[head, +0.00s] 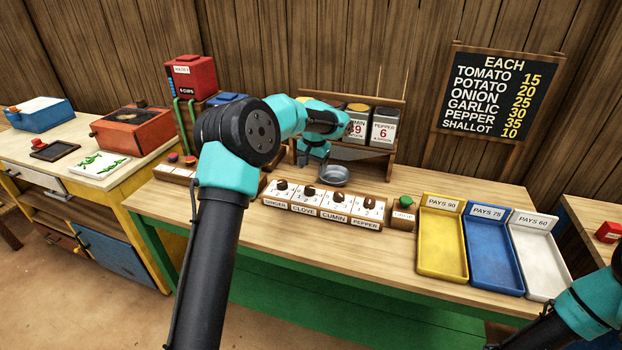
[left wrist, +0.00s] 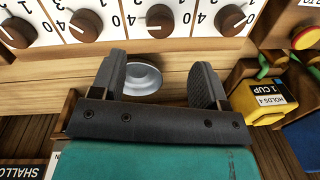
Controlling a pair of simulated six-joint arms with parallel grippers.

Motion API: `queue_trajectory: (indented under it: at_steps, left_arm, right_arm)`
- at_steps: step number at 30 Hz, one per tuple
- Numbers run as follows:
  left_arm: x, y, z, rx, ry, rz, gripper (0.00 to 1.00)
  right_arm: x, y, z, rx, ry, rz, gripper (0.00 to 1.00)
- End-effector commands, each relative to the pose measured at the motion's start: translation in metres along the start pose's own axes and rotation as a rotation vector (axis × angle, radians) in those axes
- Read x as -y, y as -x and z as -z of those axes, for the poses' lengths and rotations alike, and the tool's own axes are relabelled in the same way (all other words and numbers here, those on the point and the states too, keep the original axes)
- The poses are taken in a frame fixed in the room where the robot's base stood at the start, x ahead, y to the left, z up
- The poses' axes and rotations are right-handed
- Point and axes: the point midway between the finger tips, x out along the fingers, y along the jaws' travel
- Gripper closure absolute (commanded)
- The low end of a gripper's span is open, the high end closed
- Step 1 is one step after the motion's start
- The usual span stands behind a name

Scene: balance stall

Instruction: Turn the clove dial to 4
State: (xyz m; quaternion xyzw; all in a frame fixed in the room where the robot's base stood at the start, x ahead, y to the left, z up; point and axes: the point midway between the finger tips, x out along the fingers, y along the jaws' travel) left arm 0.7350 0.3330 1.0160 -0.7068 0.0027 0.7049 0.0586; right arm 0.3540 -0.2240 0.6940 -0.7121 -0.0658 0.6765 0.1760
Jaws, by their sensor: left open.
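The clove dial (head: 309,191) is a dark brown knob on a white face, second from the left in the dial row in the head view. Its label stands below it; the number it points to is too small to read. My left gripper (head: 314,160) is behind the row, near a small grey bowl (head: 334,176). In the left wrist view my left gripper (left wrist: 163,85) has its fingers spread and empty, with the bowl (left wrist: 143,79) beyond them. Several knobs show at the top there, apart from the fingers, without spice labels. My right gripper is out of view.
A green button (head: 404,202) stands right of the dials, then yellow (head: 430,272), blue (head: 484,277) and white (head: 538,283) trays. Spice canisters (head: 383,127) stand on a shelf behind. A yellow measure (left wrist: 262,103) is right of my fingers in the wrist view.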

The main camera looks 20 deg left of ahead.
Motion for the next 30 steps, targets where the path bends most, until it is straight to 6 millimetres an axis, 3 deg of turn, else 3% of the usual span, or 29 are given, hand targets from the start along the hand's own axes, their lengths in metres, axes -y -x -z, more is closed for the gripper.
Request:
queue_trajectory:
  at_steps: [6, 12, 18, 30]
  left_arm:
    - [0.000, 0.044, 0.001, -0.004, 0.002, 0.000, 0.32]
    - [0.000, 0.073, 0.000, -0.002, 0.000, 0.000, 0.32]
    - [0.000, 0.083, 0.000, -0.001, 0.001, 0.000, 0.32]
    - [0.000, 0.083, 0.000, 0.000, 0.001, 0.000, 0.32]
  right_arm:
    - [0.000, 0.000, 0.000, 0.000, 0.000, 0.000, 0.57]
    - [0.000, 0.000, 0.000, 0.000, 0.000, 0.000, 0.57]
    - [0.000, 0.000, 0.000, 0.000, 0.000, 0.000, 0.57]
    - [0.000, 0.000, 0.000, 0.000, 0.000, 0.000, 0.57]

SHORT TASK: Write out the whole listing exactly, and drop the pictures.

RESPONSE FOR THIS EXERCISE:
[head, +0.00s] 
[left wrist, +0.00s] 
Controlling a pair of simulated six-joint arms with parallel grippers.

Motion API: `queue_trajectory: (indented under it: at_steps, left_arm, right_arm)`
- at_steps: step number at 30 Hz, one per tuple
- Numbers run as follows:
  left_arm: x, y, z, rx, ry, rz, gripper (0.00 to 1.00)
  right_arm: x, y, z, rx, ry, rz, gripper (0.00 to 1.00)
- End-effector commands, each relative to the pose measured at the motion's start: translation in metres along the start pose's own axes and rotation as a rotation vector (axis × angle, radians) in those axes
- Read x as -y, y as -x and z as -z of those axes, for the poses' lengths and rotations alike, and the tool's own axes are relabelled in the same way (all other words and numbers here, those on the point and the states too, keep the original axes)
- The poses are taken in a frame fixed in the room where the robot's base stood at the start, x ahead, y to the left, z up
- The poses' axes and rotations are right-handed
- Point and axes: the point midway between the finger tips, x out along the fingers, y along the jaws' travel
- Gripper closure absolute (commanded)
- The low end of a gripper's span is open, the high end closed
- Step 1 is one step after the motion's start
- The usual span stands behind a name

Scene: balance stall

Instruction: Turn the clove dial to 4
State: (xyz m; quaternion xyzw; all in a frame fixed in the room where the robot's base stood at the start, x ahead, y to the left, z up; point and axes: the point midway between the finger tips, x out along the fingers, y along the jaws' travel) left arm 0.7350 0.3330 1.0160 -0.7068 0.0027 0.7049 0.0586; right arm 0.3540 -0.2240 0.6940 -0.7121 -0.0658 0.6765 0.1760
Jaws, by their sensor: left open.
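The clove dial (head: 309,191) is a dark brown knob on a white face, second from the left in the dial row in the head view. Its label stands below it; the number it points to is too small to read. My left gripper (head: 314,160) is behind the row, near a small grey bowl (head: 334,176). In the left wrist view my left gripper (left wrist: 163,85) has its fingers spread and empty, with the bowl (left wrist: 143,79) beyond them. Several knobs show at the top there, apart from the fingers, without spice labels. My right gripper is out of view.
A green button (head: 404,202) stands right of the dials, then yellow (head: 430,272), blue (head: 484,277) and white (head: 538,283) trays. Spice canisters (head: 383,127) stand on a shelf behind. A yellow measure (left wrist: 262,103) is right of my fingers in the wrist view.

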The main camera looks 20 deg left of ahead.
Motion for the next 30 steps, targets where the path bends most, until it is straight to 6 millimetres an axis, 3 deg of turn, else 3% of the usual span, or 29 are given, hand targets from the start along the hand's own axes, their lengths in metres, axes -y -x -z, more is closed for the gripper.
Request:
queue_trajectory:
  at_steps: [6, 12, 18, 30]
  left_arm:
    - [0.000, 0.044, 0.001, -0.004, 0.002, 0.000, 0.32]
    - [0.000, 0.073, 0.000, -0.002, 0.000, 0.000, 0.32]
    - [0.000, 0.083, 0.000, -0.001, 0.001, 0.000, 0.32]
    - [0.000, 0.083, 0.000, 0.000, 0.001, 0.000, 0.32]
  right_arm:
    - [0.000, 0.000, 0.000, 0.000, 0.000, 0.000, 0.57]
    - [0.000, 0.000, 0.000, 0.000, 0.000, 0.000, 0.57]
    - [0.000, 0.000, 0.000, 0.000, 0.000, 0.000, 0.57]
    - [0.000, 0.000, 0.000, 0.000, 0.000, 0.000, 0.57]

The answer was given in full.